Возвращаясь к миссии Рейнеггса в переговорах, мы видим, что она непонятна и туманна, хотя ее важность и значимость все признают. Роль Рейнеггса нельзя уяснить, изучая документы Коллегии иностранных дел, которые находятся в распоряжении историков, хотя бы потому, что эта коллегия в свое время потерпела полное фиаско в выстраивании отношений с Грузией. Очевидно, что Рейнеггс просто заменил собой эту коллегию, о чем говорит и его необыкновенное возвышение в Петербурге, где его раньше никто не знал. Отсутствие документов вызывает растерянность у историков. Так, например, Авалов в своей книге называет Рейнеггса чуть ли не инициатором возобновления переговоров, будучи не в состоянии объяснить, что на самом деле произошло. Но Рейнеггс, находясь при Ираклии, не мог одновременно являться и человеком князя Потемкина, поскольку до этого не имел никакого отношения к Петербургу и России. Чтобы понять его роль в Российско-грузинских переговорах, нужно посмотреть шире на шахматную доску современной ему международной политики.
Нам известно о ничем не закончившейся попытке Ираклия наладить контакт с австрийским императором Иосифом II и предложить тому свои услуги в борьбе с Турцией. Был ли это искусный маневр, призванный привлечь внимание России, неизвестно. В свое время Екатерина специально запрашивала в Коллегии иностранных дел информацию о том, является ли грузинский царь христианином греческого толка. Угроза перехода Грузии под патронаж католических стран вряд ли могла недооцениваться творцами внешней политики – это стало бы очевидным поражением для России в регионе. Была ли эта угроза реальной, неясно, но то, что в этом деле Ираклию как раз таки мог пригодиться Рейнеггс – очевидно. Прожившему долгое время в Вене саксонцу, знакомому с этикетом австрийского двора, не составило бы труда стать посредником грузинского царя и лично наладить переписку с канцелярией Иосифа II. Австрия же еще со времен Священной лиги была стратегическим партнером России по антитурецкой коалиции. В этот период отмечается особое сближение монархов двух держав, которое впоследствии выльется в совместное путешествие в Крым. Хорошие отношения с Россией австрийскому двору были явно важнее, чем приобретение такого вассала как Грузия. Австрийский император мог рассказать Екатерине о попытках переговоров с грузинским царем и упомянуть в этой связи имя Рейнеггса. И здесь неминуемо выяснилось бы, что придворный лекарь Ираклия саксонец – фактический земляк российской императрицы. Ведь именно эту деталь своей биографии Рейнеггс, как известно, тщательно скрывал, находясь уже на службе в Санкт-Петербурге. Там же он заслужил и приклеившееся к нему прозвище «авантюриста», данное ему, возможно, теми, кого он оставил позади, стремительно продвинувшись по карьерной лестнице.

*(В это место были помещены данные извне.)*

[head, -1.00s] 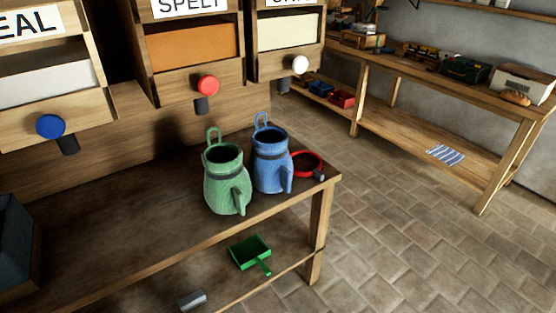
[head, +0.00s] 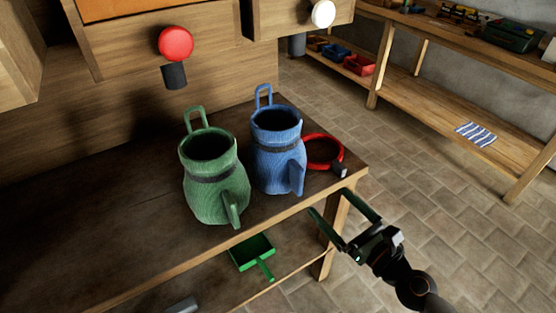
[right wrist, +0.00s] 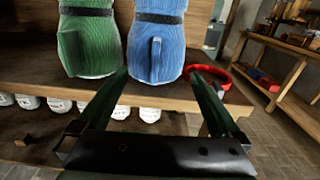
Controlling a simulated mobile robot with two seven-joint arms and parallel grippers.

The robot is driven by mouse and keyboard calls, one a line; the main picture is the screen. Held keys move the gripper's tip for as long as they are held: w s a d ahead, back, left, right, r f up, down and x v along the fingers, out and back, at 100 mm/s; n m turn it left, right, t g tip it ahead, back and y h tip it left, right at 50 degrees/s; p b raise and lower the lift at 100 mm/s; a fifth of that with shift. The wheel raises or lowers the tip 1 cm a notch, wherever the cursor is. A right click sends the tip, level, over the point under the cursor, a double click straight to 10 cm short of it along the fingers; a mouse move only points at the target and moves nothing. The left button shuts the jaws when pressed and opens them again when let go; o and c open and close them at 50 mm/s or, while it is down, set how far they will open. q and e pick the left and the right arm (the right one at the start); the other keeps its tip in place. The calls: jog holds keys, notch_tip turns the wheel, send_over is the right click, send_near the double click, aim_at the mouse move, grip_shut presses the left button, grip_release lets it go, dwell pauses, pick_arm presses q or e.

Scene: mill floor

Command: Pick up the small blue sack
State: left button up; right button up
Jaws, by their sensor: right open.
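The small blue sack (head: 277,150) stands upright on the wooden bench, with a dark band round its neck, a loop at the back and a fin-like handle in front. It also shows in the right wrist view (right wrist: 156,50), ahead of the fingers. My right gripper (head: 328,212) is open and empty, in front of the bench's right corner, apart from the sack. Its two fingers also show in the right wrist view (right wrist: 163,82). The similar green sack (head: 212,178) stands close on the left of the blue one. My left gripper is out of view.
A red ring (head: 322,152) lies right of the blue sack near the bench corner. A green scoop (head: 252,252) is on the lower shelf. Bins with a red knob (head: 176,43) and a white knob (head: 323,13) overhang the bench.

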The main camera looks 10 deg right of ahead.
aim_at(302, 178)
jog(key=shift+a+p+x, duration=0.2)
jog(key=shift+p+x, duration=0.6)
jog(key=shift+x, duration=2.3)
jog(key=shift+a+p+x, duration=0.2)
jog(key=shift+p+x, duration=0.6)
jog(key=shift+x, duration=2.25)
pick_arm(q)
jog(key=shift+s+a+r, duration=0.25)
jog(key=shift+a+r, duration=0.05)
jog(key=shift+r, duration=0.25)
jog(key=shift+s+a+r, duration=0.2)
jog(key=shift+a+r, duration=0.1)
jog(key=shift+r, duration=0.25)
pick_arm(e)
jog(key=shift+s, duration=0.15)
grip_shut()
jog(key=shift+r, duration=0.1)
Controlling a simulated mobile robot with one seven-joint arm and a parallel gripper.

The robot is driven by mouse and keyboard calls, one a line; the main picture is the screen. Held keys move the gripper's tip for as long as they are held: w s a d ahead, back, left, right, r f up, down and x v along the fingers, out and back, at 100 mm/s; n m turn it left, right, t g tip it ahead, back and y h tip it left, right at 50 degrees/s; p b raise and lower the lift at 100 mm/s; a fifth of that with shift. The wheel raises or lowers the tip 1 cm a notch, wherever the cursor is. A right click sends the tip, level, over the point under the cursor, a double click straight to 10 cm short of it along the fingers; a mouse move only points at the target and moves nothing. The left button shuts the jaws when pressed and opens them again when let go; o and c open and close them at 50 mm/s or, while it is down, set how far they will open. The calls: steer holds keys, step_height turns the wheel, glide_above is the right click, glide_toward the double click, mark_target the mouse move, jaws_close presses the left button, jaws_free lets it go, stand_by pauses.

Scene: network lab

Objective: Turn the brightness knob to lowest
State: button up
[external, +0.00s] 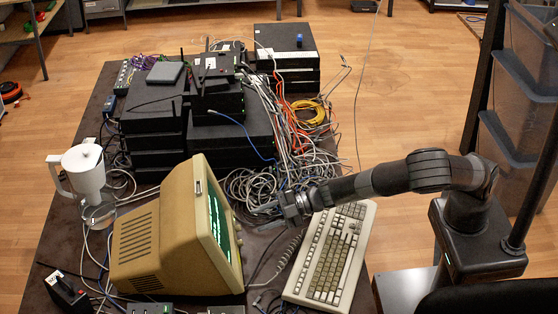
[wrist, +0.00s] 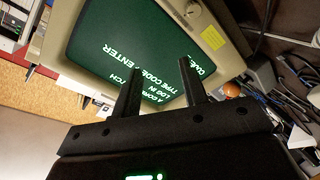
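The beige monitor (external: 150,240) stands on the dark table, its green-text screen facing right. In the wrist view its screen (wrist: 110,30) fills the upper middle. A small round knob (wrist: 193,9) sits on the beige bezel at the top, right of the screen; it is likely the brightness knob, but its setting cannot be read. My gripper (external: 268,209) reaches in from the right, in front of the monitor. In the wrist view my gripper (wrist: 159,67) has its two fingers apart with nothing between them. The fingers overlap the screen and are apart from the knob.
A beige keyboard (external: 332,255) lies below my arm. Tangled cables (external: 265,185) lie behind the gripper. Stacked black boxes (external: 228,135) stand at the back. A white jug-like appliance (external: 84,170) stands left of the monitor. An orange round thing (wrist: 232,88) shows at right in the wrist view.

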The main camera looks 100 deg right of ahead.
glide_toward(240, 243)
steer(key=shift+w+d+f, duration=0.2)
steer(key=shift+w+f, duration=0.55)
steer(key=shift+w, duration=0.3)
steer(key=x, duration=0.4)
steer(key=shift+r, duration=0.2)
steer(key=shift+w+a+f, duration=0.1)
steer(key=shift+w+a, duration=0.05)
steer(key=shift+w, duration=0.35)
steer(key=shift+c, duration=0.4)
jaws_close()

Екатерине Великой, очевидно, нужен был свой человек в Грузии, который мог бы найти общий язык с Ираклием. Таким человек не стал граф Панин, назвавший Ираклия монархом, не заслуживающим доверия, им тем более не стал граф Тотлебен, который вместо того, чтобы добыть славу своей императрице, как это однажды было под Берлином, своими не вполне честными маневрами помог добыть славу Геркулесу – примерно так в латинской транскрипции читалось имя царя Ираклия (Heracleus). После смерти обоих участников прежней закавказской авантюры переговоры с Грузией можно было начать с чистого листа – как писал в свое время из Грузии гвардии-капитан Николай Языков графу Панину, расследуя дело о неудачной «грузинской диверсии», « (…) грузинские цари во всем послушны и совершенно слепо преданы нашей государыне». И вот, десять лет спустя, вновь настало время возобновить отношения с Тифлисом, а человеком, который уже нашел общий язык с грузинским царем и мог беспрепятственно донести до него волю Российской императрицы был Якоб Рейнеггс.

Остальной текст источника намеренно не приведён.